If I produce something and you want to consume it, and I ask for money, then I deserve to get paid. Just because someone produces something doesn't mean you deserve to consume it.
Why is it so unreasonable for an artist to ask for money in exchange for his work? Are you saying that because it's digital, it not longer has any value? If I make music or a game, I wouldn't stop someone from listening to my music or playing the game (I would encourage it), but if they want to own a copy of it, it seems reasonable for me to ask for a payment. That social contract has been around for thousands of years. Now that there happens to be technology that makes it easy not to pay for it, it's suddenly ethically okay?
You can consume as much media as you want for free: you can rent music, books, movies, and games at the library. But if you love it so much that want your own copy of it, shouldn't you show your appreciation to the artist by just buying it?
Well if they want to get it from you then certainly they must pay, but the question is basically whether your property rights extend to someone other than you.
> Are you saying that because it's digital, it not longer has any value?
Well one might not go that far, but the marginal cost is zero.
digital copying is a perfectly competitive zero marginal cost game.
only immoral thieves IMHO are the monopolists who want to make society worse off by trying to enforce artificial and pointless barriers to that market.
"If I produce something and you want to consume it, and I ask for money, then I deserve to get paid."
This is a common misunderstanding of the payment dynamic.
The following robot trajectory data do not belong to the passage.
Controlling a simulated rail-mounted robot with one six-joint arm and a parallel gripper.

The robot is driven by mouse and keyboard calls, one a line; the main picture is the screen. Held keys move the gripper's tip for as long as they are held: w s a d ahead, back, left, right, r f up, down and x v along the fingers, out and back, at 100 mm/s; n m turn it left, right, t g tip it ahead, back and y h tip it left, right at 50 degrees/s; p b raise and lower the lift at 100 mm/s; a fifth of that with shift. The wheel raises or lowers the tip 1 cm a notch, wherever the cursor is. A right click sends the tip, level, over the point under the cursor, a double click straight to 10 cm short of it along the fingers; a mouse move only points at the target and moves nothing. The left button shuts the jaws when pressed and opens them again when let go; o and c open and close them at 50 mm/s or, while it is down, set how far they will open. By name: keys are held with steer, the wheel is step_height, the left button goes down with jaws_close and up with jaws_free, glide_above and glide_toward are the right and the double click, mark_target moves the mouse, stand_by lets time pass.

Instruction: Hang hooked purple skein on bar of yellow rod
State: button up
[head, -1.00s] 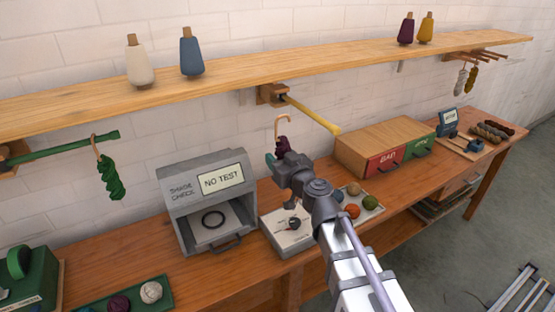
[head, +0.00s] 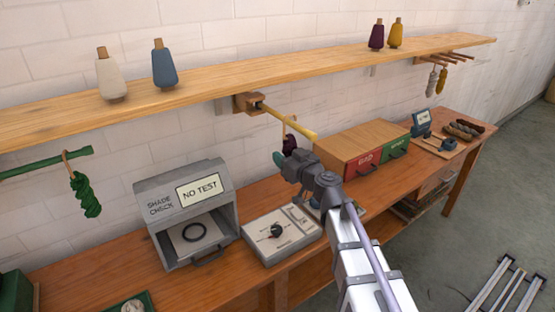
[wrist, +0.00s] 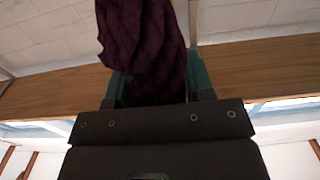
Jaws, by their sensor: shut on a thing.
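The purple skein (head: 290,143) is dark and twisted, with a tan hook (head: 284,129) at its top. My gripper (head: 281,158) is shut on the skein. In the wrist view the skein (wrist: 145,40) sits between my gripper's green fingers (wrist: 155,85); its hook is out of that picture. The yellow rod (head: 275,113) sticks out from a wooden wall block under the shelf. In the head view the hook's top overlaps the rod's outer half. I cannot tell whether the hook is over the bar or only in line with it.
A wooden shelf (head: 240,77) with cones runs above the rod. Below stand a grey shade-check box (head: 183,205), a device with a dial (head: 282,232) and a box with red and green drawers (head: 362,150). A green skein (head: 86,195) hangs on a green rod (head: 45,163) at left.

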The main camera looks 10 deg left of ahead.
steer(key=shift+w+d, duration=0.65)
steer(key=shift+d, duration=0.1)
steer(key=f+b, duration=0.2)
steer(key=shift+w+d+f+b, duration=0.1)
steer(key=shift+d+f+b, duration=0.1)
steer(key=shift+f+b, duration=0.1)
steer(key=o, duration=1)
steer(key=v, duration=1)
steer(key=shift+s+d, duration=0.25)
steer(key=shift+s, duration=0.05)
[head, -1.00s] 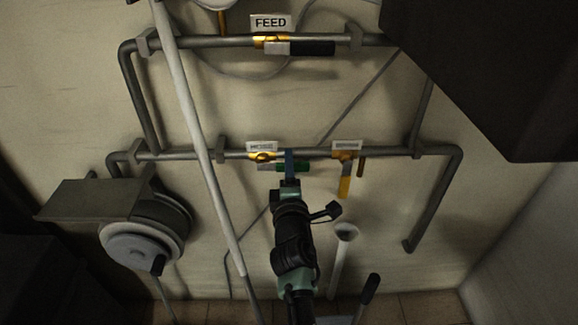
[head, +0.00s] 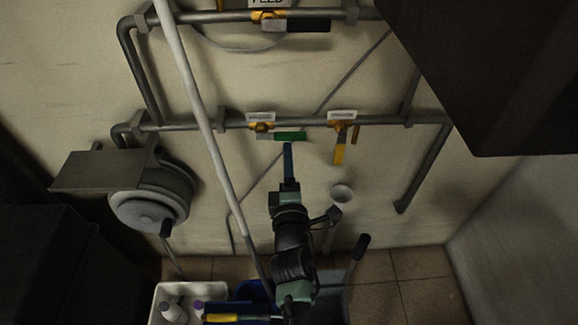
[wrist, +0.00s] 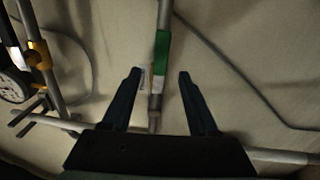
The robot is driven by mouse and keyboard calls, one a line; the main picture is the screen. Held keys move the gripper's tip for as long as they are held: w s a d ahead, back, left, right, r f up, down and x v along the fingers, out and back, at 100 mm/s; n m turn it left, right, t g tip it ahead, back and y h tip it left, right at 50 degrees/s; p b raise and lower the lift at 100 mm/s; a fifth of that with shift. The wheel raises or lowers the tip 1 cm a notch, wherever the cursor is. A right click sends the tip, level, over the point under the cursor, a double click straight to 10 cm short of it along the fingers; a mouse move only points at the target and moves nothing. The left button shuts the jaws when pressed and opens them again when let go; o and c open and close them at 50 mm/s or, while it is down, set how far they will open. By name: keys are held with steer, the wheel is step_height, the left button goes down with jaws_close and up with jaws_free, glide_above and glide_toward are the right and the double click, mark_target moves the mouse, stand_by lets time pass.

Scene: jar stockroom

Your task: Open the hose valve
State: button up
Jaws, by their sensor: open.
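A valve with a green handle (head: 290,136) and brass body (head: 261,127) sits on the lower pipe, under a small label (head: 261,117) whose text is too blurred to read. Its handle lies along the pipe. My gripper (head: 288,146) is just below the handle in the head view. In the wrist view my gripper (wrist: 159,77) is open, and the green handle (wrist: 161,50) shows between the two fingers, touching neither. A second valve on the same pipe has a yellow handle (head: 339,152) pointing down, under another unreadable label (head: 342,115).
The FEED valve's black handle (head: 308,25) lies along the upper pipe. A pale pole (head: 196,95) slants before the pipes at left. A hose reel (head: 148,207) is at left. A white bin (head: 163,292) with bottles stands below. A dark box (head: 490,80) fills the upper right.

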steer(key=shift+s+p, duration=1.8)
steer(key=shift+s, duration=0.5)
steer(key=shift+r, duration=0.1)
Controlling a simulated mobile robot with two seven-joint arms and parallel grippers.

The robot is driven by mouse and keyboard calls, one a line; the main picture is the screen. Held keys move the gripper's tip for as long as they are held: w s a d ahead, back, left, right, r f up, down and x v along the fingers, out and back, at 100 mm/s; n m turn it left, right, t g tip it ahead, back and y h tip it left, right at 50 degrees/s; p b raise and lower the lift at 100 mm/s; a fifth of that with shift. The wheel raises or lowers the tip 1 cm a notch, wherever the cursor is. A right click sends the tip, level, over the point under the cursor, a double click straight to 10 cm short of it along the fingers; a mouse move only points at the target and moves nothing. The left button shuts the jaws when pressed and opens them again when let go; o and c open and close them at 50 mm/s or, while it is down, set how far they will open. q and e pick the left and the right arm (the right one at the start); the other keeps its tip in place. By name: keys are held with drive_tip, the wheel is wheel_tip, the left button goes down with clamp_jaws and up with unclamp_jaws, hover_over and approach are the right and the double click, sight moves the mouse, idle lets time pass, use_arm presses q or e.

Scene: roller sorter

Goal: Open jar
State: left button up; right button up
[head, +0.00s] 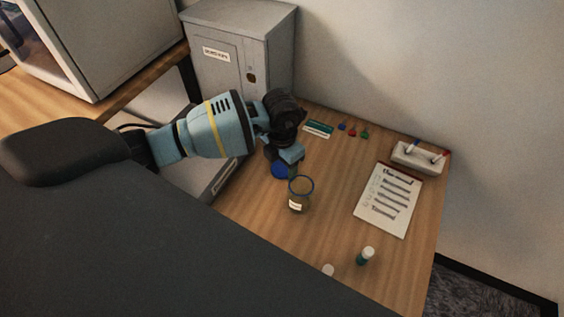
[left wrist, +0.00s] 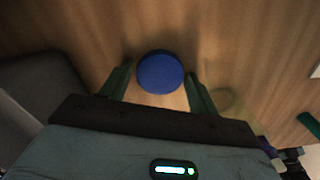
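The jar (head: 300,196) stands upright on the wooden table, a clear vessel with yellowish-green contents, a pale label and no lid on its rim. In the left wrist view its round outline (left wrist: 223,100) shows faintly, right of the fingers. A round blue lid (head: 281,171) is on the table beside the jar, on its far left side. My left gripper (head: 285,158) is right above the lid. In the left wrist view the lid (left wrist: 160,73) lies between the parted fingers, with slim gaps at both sides. My right gripper is not in view.
A grey metal cabinet (head: 236,55) stands behind my left arm. A clipboard (head: 388,200), a white marker holder (head: 417,158) and a small green bottle (head: 365,257) are to the right. Small coloured pieces (head: 353,131) lie at the back. Table between jar and clipboard is clear.

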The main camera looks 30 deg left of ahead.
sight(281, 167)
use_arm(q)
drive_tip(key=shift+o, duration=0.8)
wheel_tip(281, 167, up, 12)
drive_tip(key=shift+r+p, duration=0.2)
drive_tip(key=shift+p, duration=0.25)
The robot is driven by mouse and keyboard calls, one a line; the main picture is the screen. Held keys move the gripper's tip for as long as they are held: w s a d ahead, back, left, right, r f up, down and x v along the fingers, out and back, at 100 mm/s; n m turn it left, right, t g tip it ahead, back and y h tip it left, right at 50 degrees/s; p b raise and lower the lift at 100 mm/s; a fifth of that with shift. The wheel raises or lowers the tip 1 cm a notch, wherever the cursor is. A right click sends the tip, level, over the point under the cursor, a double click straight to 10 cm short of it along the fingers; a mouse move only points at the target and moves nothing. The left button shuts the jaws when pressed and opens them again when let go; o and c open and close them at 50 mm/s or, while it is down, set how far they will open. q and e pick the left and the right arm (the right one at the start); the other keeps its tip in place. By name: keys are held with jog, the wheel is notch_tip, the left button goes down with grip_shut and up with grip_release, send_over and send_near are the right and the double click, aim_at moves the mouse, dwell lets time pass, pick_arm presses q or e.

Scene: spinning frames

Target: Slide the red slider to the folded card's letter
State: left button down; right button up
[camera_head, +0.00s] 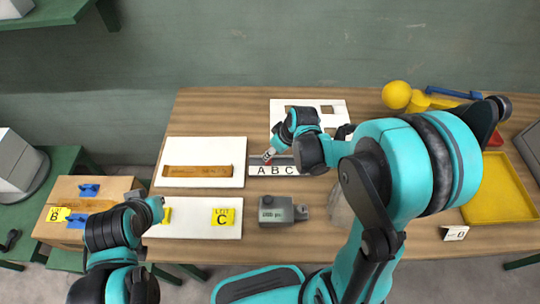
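A grey and white slider strip marked A, B, C (257,171) lies near the middle of the table. Its slot runs along the back edge, partly hidden by my right arm. A small red and white piece, probably the red slider (268,155), shows near the A end, at my right gripper (271,153). Contact and finger opening are too small to tell. A small folded white card (455,233) stands at the front right; its letter looks like B or D. My left gripper (160,208) is over the front white board's left end, its fingers unclear.
A white board (204,183) holds a brown strip; the front white board (200,231) bears a yellow C label (223,217). A grey device (277,209) sits in front of the strip. A yellow tray (500,190) and yellow ball (396,95) are at right.

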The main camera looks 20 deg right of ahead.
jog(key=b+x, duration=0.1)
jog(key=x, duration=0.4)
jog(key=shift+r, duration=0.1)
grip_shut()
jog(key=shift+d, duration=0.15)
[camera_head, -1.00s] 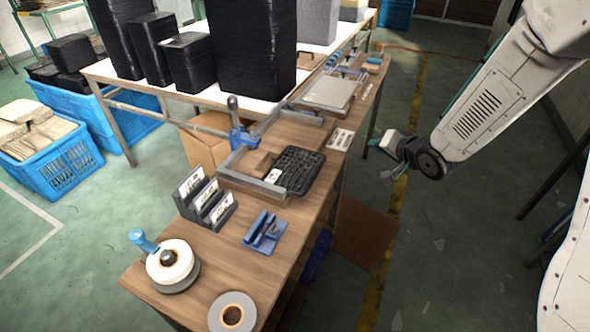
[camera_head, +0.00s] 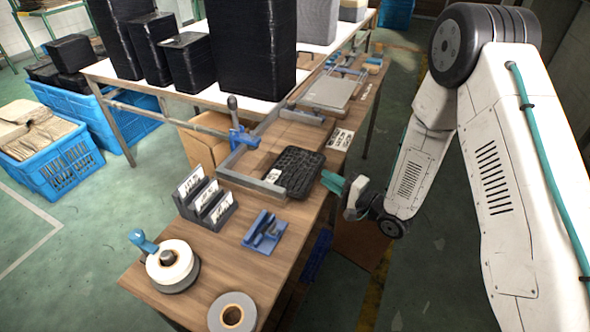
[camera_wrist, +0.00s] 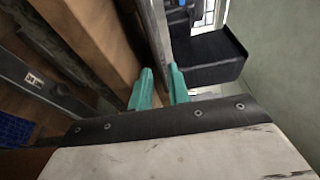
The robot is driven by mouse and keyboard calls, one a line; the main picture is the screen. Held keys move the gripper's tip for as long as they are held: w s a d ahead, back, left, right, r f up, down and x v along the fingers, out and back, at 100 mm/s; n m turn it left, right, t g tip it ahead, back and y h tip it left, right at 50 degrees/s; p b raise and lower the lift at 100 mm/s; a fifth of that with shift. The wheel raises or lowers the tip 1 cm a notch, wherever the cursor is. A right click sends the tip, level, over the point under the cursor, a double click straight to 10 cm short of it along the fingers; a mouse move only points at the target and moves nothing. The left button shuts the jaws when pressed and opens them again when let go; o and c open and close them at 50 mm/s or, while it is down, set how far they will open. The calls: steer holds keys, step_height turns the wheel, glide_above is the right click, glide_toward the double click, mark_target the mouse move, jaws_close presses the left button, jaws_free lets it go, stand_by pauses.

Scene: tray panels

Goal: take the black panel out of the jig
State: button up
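The black panel (camera_head: 297,165) lies in the jig (camera_head: 243,182), a grey angled frame on the wooden bench, with a white label at the panel's left. A blue toggle clamp (camera_head: 238,137) with a raised handle stands at the jig's back corner. My gripper (camera_head: 332,182) is level at the panel's right edge. Its teal fingers are apart in the wrist view (camera_wrist: 161,82), with a thin panel-like edge (camera_wrist: 154,35) running between them. Whether the fingers touch it is not clear.
A black label holder (camera_head: 207,206), a blue fixture (camera_head: 265,232), a tape dispenser (camera_head: 172,265) and a grey tape roll (camera_head: 232,313) stand at the bench's near end. Open floor lies right of the bench.

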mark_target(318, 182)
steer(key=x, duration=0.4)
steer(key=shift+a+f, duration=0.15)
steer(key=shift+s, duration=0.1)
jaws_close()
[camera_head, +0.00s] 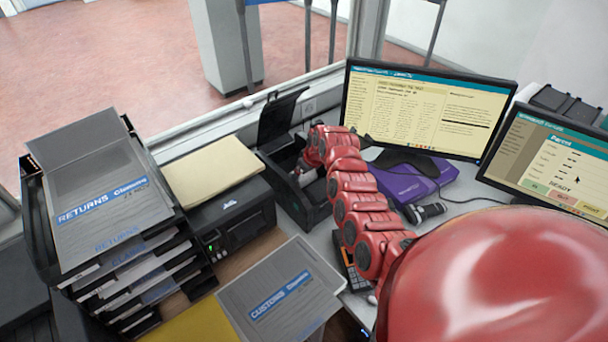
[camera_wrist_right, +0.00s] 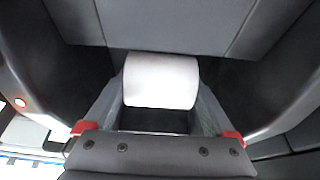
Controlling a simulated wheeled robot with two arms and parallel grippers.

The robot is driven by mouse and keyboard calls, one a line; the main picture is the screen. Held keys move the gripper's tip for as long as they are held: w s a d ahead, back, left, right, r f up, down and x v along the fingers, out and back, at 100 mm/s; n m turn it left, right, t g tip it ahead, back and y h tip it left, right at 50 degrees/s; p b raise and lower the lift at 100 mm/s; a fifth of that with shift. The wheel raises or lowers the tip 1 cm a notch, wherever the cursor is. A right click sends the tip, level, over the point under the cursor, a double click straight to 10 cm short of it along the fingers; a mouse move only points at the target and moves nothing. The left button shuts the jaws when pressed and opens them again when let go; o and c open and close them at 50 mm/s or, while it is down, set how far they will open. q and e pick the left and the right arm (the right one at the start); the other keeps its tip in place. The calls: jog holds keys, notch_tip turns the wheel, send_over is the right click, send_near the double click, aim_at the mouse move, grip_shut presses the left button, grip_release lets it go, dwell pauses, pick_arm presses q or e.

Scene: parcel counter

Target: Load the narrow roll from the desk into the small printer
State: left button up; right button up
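The small printer (camera_head: 289,196) is black and stands in the middle of the desk in the head view, with its lid (camera_head: 279,117) raised. My right arm reaches to it, and its gripper is at the open printer, largely hidden by my own wrist. In the right wrist view the narrow roll (camera_wrist_right: 160,82) is white and sits between the two fingers of my right gripper (camera_wrist_right: 161,90). The fingers appear to press on both ends of the roll, with dark printer walls around it. Whether the roll touches the printer floor is hidden. My left gripper is out of view.
A larger printer (camera_head: 233,222) with a paper stack (camera_head: 213,170) stands left of the small one. A tray rack (camera_head: 110,215) is farther left. A customs folder (camera_head: 282,295) lies in front. Two monitors (camera_head: 425,110) and a purple box (camera_head: 405,182) are to the right.

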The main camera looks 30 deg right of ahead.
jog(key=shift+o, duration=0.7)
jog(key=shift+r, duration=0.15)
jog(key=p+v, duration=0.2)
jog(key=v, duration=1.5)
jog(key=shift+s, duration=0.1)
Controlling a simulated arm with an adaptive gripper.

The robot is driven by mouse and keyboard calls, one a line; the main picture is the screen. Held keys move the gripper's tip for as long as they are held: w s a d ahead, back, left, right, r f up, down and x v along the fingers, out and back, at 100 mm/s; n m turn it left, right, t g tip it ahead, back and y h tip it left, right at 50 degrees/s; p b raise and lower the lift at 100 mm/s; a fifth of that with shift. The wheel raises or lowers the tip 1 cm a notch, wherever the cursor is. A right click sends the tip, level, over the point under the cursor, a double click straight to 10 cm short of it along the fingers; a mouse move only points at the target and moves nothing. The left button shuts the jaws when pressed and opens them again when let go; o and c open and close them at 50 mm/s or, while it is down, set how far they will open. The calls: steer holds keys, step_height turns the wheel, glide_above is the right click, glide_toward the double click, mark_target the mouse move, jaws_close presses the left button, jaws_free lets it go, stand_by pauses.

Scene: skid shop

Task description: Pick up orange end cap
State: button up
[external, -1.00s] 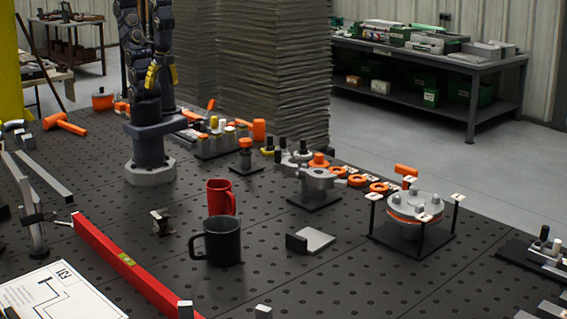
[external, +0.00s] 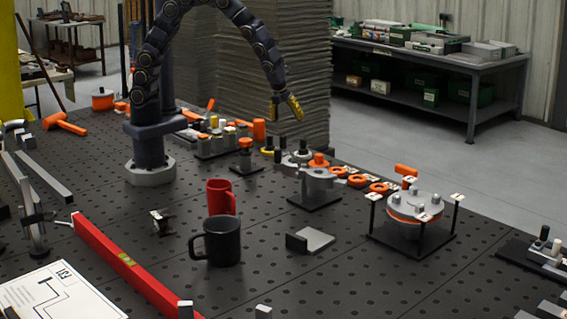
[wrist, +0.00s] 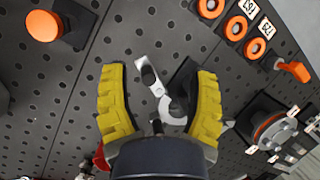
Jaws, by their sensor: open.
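A round orange cap (external: 245,143) sits on a small dark stand right of the block rack in the external view. Another orange cap-like piece (external: 319,160) shows at the grey clamp fixture (external: 318,180). In the wrist view a round orange cap (wrist: 44,26) lies at the upper left on a dark base; I cannot tell for certain which of the two it is. My gripper (external: 285,108) hangs above the bench, pointing down, apart from both. In the wrist view my gripper (wrist: 158,74) has its yellow fingers wide apart, with nothing held between them.
A red mug (external: 221,195), a black mug (external: 222,241) and a red level (external: 125,265) stand or lie nearer. A tall grey stack (external: 275,70) rises behind.

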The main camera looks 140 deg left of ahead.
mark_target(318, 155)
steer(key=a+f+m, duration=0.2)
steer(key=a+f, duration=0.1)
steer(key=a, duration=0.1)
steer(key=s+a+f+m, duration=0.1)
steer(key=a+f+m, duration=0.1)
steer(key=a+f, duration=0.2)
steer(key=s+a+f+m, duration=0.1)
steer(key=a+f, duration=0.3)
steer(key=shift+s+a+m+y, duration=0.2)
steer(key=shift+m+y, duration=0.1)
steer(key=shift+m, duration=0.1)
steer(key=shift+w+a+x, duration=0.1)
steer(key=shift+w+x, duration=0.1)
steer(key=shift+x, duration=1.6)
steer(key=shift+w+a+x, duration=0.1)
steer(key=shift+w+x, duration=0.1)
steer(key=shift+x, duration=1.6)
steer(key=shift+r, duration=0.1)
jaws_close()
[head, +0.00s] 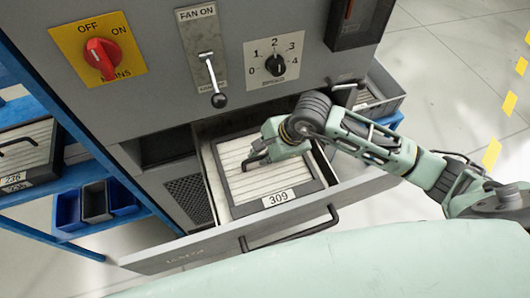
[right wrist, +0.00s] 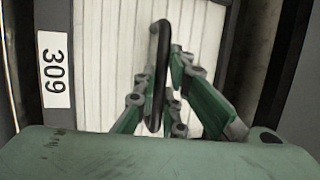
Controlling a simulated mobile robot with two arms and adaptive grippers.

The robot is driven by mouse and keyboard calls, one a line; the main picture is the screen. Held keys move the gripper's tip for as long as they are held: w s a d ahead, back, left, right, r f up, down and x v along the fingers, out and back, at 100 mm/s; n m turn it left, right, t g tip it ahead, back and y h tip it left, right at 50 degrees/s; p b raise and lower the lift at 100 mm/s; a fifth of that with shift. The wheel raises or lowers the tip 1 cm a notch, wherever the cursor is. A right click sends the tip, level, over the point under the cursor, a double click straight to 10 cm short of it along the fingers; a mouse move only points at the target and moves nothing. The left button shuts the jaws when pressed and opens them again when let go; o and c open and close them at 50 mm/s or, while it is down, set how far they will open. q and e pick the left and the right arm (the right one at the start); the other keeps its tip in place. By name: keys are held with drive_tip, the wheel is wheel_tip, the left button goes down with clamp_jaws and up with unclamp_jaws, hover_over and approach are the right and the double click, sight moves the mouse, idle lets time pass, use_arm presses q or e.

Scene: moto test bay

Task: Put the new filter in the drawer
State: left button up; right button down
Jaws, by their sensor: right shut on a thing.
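The new filter (head: 240,188) is a white pleated panel in a dark frame with a label reading 309. It lies inside the open grey drawer (head: 190,254) of the cabinet. My right gripper (head: 258,158) is over the filter, its fingers shut on the filter's black handle. In the right wrist view the handle (right wrist: 158,75) runs between the fingers, and the label (right wrist: 54,70) shows at left. The filter looks flat within the drawer walls; I cannot tell whether it touches the bottom. My left gripper is not in view.
The cabinet front has a red mains switch (head: 101,56), a fan lever (head: 212,80) and a speed knob (head: 275,65) above the drawer. A blue rack (head: 75,183) at left holds another filter (head: 27,152) and small bins. A grey box (head: 383,92) stands at right.

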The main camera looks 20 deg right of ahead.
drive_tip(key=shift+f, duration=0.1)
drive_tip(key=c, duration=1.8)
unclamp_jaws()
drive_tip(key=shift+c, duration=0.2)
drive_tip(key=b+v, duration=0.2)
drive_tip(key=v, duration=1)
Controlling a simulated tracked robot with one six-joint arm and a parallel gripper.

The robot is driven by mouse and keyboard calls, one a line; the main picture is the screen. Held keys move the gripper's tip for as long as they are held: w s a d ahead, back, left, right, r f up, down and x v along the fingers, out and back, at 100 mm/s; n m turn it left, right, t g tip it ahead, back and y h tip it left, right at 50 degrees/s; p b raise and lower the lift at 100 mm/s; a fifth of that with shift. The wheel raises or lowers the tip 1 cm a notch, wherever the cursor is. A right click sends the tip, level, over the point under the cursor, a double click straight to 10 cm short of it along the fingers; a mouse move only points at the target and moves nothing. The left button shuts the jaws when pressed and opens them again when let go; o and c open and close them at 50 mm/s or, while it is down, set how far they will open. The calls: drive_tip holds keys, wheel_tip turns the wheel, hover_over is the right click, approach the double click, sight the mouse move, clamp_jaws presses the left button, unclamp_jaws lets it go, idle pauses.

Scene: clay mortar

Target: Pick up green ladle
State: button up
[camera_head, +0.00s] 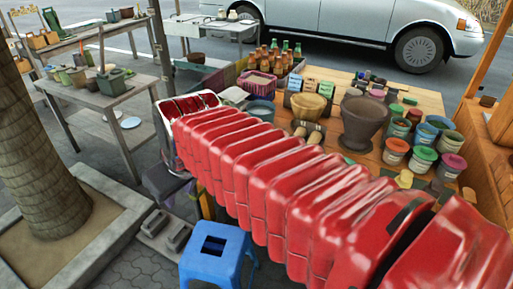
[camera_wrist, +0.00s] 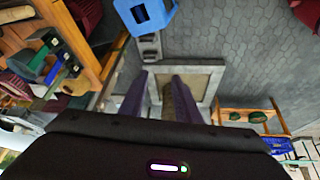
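I cannot pick out a green ladle for certain in either view. In the wrist view, a long green piece (camera_wrist: 38,62) lies by dark boxes on the wooden table; I cannot tell whether it is a ladle. My gripper (camera_wrist: 163,76) is open and empty in the wrist view, its two purple fingers apart and pointing down toward the planter.
The wooden table (camera_head: 428,98) holds bowls (camera_head: 307,105), a large dark pot (camera_head: 362,122), several paint pots (camera_head: 423,158) and bottles. A blue stool (camera_head: 215,255) stands below my arm. A tree planter (camera_head: 100,238) and grey tables (camera_head: 95,103) are at left. A car (camera_head: 350,22) stands behind.

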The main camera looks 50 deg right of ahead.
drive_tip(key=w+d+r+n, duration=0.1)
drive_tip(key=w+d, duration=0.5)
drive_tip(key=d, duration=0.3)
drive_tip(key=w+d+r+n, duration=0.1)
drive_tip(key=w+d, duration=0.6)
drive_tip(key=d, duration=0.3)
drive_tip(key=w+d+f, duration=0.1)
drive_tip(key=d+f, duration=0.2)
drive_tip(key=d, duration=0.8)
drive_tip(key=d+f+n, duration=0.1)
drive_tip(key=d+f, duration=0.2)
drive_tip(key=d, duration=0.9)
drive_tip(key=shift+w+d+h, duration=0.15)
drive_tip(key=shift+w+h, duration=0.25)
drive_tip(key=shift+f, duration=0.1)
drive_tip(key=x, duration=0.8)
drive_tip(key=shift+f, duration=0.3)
The reality is it is actually a power dynamic. I make something that you want and I can keep it from you until you pay me.. is more approximate to the truth.
there is no inherent value in work, but only in supply and demand. Digital goods have demand, but no natural limitations in supply. Un-natural limitations (social acceptability, guilt, lawsuits, criminalising, etc) are being attempted but it seems likely they will all fail eventually.
"You can consume as much media as you want for free"
The corollary to this of course is, artists can make as make media as they like, but to make a decent living from it they need to show appreciation and respect to their patrons. If, on the other hand, they want to be stinking rich, or they want to bet big and spend hundreds of millions of hollywood dollars on expectation of a payout, they have to understand and manipulate that power dynamic. Just don't try and make out there is any kind of moral right to get paid.
The reality is it is actually a power dynamic. I make something that you want and I can keep it from you until you pay me.
That sort of presupposes that your wants should be satisfied as a matter of course, no? I have to agree with some of the posters above about the immaturity of this attitude. In the natural world, you get some things for free and you have to work for other things; eg you might find a coconut on the ground, but that's not guaranteed - chances are that you'll need to forage or hunt for your food most of the time. You can want the coconuts at the top of the tree to any degree imaginable, but your basic choices are to stay hungry or climb the tree. Is the tree exercising power over you by withholding the coconuts? Of course not. In the natural world, when you want something you frequently have to put your money where your mouth is - that is, expend some effort to get hold of it.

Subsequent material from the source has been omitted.